[Dataset items]
§ §

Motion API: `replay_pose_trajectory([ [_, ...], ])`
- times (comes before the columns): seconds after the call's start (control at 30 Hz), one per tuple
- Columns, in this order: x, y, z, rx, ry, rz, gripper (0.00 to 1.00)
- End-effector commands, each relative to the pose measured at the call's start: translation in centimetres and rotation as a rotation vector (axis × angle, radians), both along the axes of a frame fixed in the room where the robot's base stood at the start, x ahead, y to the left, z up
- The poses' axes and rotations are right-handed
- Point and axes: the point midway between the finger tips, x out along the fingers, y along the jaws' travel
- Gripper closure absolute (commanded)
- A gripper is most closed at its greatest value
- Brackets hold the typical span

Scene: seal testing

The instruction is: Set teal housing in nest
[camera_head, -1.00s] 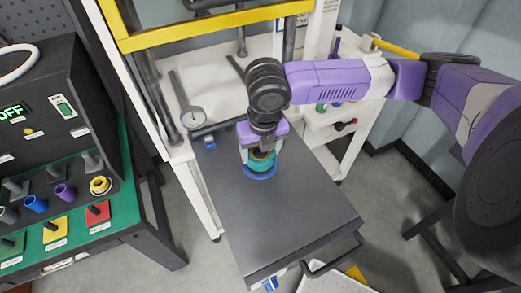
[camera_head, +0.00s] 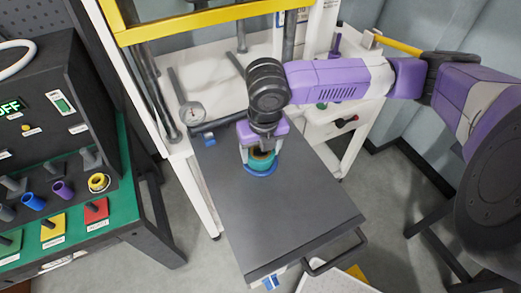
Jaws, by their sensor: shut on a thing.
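The teal housing (camera_head: 261,160) is between the fingers of my gripper (camera_head: 261,154), which points down and is shut on it. The housing looks upright, with a dark and orange-brown part showing at its upper edge. A blue round base (camera_head: 261,171), which looks like the nest, lies directly under the housing on the dark cart top (camera_head: 275,215). From this angle I cannot tell whether the housing is fully seated in it or just above it. My gripper's palm and wrist hide part of the housing's top.
A gauge (camera_head: 192,114) and a small blue item (camera_head: 209,139) lie near the cart's back left. A yellow-barred frame (camera_head: 210,27) stands behind. A green bench (camera_head: 128,200) with colored parts is at left. The front of the cart top is clear.

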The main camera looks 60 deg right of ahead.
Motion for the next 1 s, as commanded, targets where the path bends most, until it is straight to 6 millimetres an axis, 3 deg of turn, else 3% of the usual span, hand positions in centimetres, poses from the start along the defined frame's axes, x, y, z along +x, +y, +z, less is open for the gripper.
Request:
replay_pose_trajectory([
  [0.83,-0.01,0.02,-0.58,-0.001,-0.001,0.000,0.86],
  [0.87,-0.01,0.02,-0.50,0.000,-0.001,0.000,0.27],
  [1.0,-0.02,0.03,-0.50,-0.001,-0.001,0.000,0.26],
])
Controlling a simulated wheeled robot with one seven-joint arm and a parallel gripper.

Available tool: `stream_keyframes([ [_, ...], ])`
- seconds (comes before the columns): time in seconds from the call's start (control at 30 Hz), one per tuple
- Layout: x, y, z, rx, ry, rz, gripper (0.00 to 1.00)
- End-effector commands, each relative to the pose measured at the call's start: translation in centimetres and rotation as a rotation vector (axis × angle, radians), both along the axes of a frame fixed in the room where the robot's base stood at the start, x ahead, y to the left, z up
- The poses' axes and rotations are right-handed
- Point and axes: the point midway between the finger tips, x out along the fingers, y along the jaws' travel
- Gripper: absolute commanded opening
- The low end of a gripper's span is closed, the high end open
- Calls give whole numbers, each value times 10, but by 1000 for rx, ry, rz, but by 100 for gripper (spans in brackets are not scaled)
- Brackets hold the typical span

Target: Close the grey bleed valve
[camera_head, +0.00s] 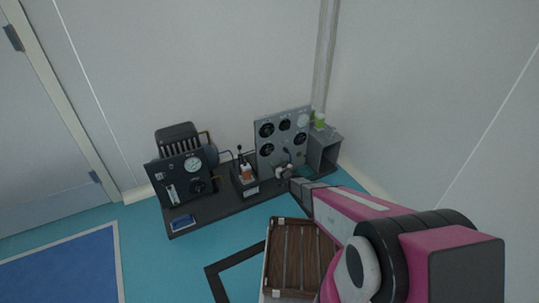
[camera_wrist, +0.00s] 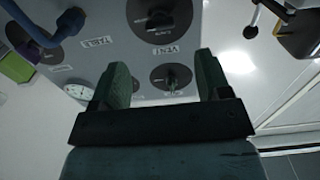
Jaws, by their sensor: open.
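A grey upright panel (camera_head: 292,151) carries several valves on round black discs. It also fills much of the wrist view (camera_wrist: 110,65). I cannot read its labels well enough to tell which valve is the grey bleed valve. In the wrist view, one valve with a dark handle on a black disc (camera_wrist: 172,76) shows between my fingers, apart from both. A larger black disc with a handle (camera_wrist: 158,20) is above it. My gripper (camera_wrist: 161,62) is open and empty, with its fingers pointing toward the panel. In the head view my gripper (camera_head: 284,171) is in front of the panel's lower part.
A dark panel with a gauge (camera_head: 188,178) stands left on the same low bench (camera_head: 215,208). A small unit with upright levers (camera_head: 243,178) is between the panels. A grey open box (camera_head: 324,150) stands right. A wooden crate (camera_head: 270,262) is in front, under my arm.

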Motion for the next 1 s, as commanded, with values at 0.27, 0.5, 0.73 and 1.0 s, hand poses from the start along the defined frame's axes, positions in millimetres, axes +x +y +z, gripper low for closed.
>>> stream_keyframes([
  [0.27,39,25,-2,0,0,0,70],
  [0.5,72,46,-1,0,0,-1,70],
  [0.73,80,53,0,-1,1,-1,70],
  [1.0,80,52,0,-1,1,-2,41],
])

§ §

Stated problem |
Using the data above, reproduce exactly the lines from the line that contains "Jaws, by their sensor: open." through the line that contains "Motion for the next 1 s, as commanded, with", including both.

Response |
Jaws, by their sensor: open.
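A grey upright panel (camera_head: 292,151) carries several valves on round black discs. It also fills much of the wrist view (camera_wrist: 110,65). I cannot read its labels well enough to tell which valve is the grey bleed valve. In the wrist view, one valve with a dark handle on a black disc (camera_wrist: 172,76) shows between my fingers, apart from both. A larger black disc with a handle (camera_wrist: 158,20) is above it. My gripper (camera_wrist: 161,62) is open and empty, with its fingers pointing toward the panel. In the head view my gripper (camera_head: 284,171) is in front of the panel's lower part.
A dark panel with a gauge (camera_head: 188,178) stands left on the same low bench (camera_head: 215,208). A small unit with upright levers (camera_head: 243,178) is between the panels. A grey open box (camera_head: 324,150) stands right. A wooden crate (camera_head: 270,262) is in front, under my arm.

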Motion for the next 1 s, as commanded, with values at 0.27, 0.5, 0.73 and 1.0 s, hand poses from the start along the defined frame's axes, positions in millimetres, axes +x +y +z, gripper low for closed.

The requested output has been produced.